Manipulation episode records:
* START *

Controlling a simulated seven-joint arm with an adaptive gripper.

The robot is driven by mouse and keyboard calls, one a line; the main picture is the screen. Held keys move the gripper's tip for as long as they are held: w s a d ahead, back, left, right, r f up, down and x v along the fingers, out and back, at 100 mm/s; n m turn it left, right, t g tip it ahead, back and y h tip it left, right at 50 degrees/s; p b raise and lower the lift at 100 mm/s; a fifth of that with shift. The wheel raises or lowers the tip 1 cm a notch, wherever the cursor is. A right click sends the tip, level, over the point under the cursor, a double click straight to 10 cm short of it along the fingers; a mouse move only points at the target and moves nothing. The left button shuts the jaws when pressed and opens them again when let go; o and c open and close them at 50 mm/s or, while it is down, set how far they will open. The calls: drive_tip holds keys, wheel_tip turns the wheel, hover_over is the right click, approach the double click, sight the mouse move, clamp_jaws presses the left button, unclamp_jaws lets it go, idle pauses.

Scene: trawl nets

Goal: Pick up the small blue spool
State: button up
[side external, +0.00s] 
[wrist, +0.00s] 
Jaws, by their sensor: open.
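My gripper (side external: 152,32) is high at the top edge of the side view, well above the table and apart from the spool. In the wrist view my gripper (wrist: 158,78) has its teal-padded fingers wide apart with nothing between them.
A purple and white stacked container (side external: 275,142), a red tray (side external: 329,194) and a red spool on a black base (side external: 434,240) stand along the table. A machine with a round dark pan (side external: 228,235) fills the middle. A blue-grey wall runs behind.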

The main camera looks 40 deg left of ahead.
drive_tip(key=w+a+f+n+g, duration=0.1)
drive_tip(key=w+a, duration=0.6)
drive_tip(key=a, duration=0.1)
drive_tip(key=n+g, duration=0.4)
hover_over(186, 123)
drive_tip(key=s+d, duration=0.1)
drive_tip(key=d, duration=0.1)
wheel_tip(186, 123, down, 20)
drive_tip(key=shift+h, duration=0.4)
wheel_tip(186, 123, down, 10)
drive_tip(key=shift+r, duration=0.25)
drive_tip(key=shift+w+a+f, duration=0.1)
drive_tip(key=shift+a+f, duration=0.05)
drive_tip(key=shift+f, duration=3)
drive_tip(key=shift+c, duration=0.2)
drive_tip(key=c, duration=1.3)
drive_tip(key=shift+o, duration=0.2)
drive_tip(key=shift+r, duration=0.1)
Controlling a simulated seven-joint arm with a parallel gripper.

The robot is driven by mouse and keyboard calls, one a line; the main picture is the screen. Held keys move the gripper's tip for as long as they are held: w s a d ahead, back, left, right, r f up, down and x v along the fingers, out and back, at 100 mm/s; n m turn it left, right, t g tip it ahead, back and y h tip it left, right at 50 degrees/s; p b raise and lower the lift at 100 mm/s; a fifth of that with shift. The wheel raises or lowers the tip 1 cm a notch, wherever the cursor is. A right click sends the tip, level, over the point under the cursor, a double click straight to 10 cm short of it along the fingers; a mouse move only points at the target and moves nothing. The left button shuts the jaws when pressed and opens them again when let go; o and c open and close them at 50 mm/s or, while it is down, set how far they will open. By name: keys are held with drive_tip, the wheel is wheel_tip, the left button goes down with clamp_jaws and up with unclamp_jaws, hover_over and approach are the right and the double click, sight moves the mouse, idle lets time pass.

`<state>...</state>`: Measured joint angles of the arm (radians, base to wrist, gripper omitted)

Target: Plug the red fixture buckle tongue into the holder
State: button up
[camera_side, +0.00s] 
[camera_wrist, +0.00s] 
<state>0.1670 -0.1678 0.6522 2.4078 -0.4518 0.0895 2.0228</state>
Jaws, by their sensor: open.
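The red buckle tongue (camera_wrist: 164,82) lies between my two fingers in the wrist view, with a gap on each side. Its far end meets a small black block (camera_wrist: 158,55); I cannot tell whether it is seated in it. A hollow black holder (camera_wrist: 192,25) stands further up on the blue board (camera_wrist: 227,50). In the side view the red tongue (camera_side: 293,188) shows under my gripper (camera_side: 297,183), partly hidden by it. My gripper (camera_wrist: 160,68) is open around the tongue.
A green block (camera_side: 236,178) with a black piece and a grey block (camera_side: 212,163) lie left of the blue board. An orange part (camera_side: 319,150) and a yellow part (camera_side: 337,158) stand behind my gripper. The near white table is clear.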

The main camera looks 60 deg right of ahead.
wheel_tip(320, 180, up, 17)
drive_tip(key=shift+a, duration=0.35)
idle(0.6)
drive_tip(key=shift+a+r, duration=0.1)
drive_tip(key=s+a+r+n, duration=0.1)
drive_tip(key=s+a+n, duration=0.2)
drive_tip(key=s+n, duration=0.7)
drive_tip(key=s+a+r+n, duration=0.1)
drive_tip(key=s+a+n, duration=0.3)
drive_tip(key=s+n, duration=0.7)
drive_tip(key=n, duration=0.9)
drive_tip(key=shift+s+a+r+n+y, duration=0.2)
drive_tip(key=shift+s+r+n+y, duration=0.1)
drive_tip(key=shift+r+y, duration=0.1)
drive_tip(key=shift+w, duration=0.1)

* END *

- To be done -
Output each record exactly, leaving nothing out.

- Reply -
Controlling a simulated seven-joint arm with an adaptive gripper.

The robot is driven by mouse and keyboard calls, one a line; the main picture is the screen. Held keys move the gripper's tip for as long as they are held: w s a d ahead, back, left, right, r f up, down and x v along the fingers, out and back, at 100 mm/s; n m turn it left, right, t g tip it ahead, back and y h tip it left, right at 50 degrees/s; p b raise and lower the lift at 100 mm/s; a fifth of that with shift. The wheel raises or lowers the tip 1 cm a notch, wherever the cursor is. A right click sends the tip, level, over the point under the cursor, a double click straight to 10 cm short of it along the fingers; a mouse move only points at the target and moves nothing. The left button shuts the jaws when pressed and opens them again when let go; o and c open and close them at 50 mm/s or, while it is down, set how far they will open. The calls: drive_tip holds keys, wheel_tip turns the wheel, hover_over is the right click, approach the double click, sight the mouse move, clamp_jaws presses the left button, unclamp_jaws lets it go, idle pauses.

Scene: trawl nets

Goal: Pick up the small blue spool
State: button up
[side external, +0.00s] 
[wrist, +0.00s] 
Jaws, by their sensor: open.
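My gripper (side external: 152,32) is high at the top edge of the side view, well above the table and apart from the spool. In the wrist view my gripper (wrist: 158,78) has its teal-padded fingers wide apart with nothing between them.
A purple and white stacked container (side external: 275,142), a red tray (side external: 329,194) and a red spool on a black base (side external: 434,240) stand along the table. A machine with a round dark pan (side external: 228,235) fills the middle. A blue-grey wall runs behind.

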The main camera looks 40 deg left of ahead.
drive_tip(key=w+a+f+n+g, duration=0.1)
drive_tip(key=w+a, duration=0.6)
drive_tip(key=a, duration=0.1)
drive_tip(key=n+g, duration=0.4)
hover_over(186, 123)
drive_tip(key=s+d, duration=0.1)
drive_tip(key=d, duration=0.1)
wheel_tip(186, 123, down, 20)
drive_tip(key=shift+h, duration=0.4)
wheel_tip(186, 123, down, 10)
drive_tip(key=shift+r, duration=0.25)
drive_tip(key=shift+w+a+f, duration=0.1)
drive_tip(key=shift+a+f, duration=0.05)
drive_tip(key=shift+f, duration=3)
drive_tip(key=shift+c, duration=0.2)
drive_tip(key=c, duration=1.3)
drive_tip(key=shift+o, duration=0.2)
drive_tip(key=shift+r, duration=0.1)
Controlling a simulated seven-joint arm with a parallel gripper.

The robot is driven by mouse and keyboard calls, one a line; the main picture is the screen. Held keys move the gripper's tip for as long as they are held: w s a d ahead, back, left, right, r f up, down and x v along the fingers, out and back, at 100 mm/s; n m turn it left, right, t g tip it ahead, back and y h tip it left, right at 50 degrees/s; p b raise and lower the lift at 100 mm/s; a fifth of that with shift. The wheel raises or lowers the tip 1 cm a notch, wherever the cursor is. A right click sends the tip, level, over the point under the cursor, a double click straight to 10 cm short of it along the fingers; a mouse move only points at the target and moves nothing. The left button shuts the jaws when pressed and opens them again when let go; o and c open and close them at 50 mm/s or, while it is down, set how far they will open. By name: keys are held with drive_tip, the wheel is wheel_tip, the left button goes down with clamp_jaws and up with unclamp_jaws, hover_over and approach are the right and the double click, sight moves the mouse, idle lets time pass.

`<state>...</state>`: Measured joint angles of the arm (radians, base to wrist, gripper omitted)

Target: Plug the red fixture buckle tongue into the holder
State: button up
[camera_side, +0.00s] 
[camera_wrist, +0.00s] 
<state>0.1670 -0.1678 0.6522 2.4078 -0.4518 0.0895 2.0228</state>
Jaws, by their sensor: open.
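The red buckle tongue (camera_wrist: 164,82) lies between my two fingers in the wrist view, with a gap on each side. Its far end meets a small black block (camera_wrist: 158,55); I cannot tell whether it is seated in it. A hollow black holder (camera_wrist: 192,25) stands further up on the blue board (camera_wrist: 227,50). In the side view the red tongue (camera_side: 293,188) shows under my gripper (camera_side: 297,183), partly hidden by it. My gripper (camera_wrist: 160,68) is open around the tongue.
A green block (camera_side: 236,178) with a black piece and a grey block (camera_side: 212,163) lie left of the blue board. An orange part (camera_side: 319,150) and a yellow part (camera_side: 337,158) stand behind my gripper. The near white table is clear.

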The main camera looks 60 deg right of ahead.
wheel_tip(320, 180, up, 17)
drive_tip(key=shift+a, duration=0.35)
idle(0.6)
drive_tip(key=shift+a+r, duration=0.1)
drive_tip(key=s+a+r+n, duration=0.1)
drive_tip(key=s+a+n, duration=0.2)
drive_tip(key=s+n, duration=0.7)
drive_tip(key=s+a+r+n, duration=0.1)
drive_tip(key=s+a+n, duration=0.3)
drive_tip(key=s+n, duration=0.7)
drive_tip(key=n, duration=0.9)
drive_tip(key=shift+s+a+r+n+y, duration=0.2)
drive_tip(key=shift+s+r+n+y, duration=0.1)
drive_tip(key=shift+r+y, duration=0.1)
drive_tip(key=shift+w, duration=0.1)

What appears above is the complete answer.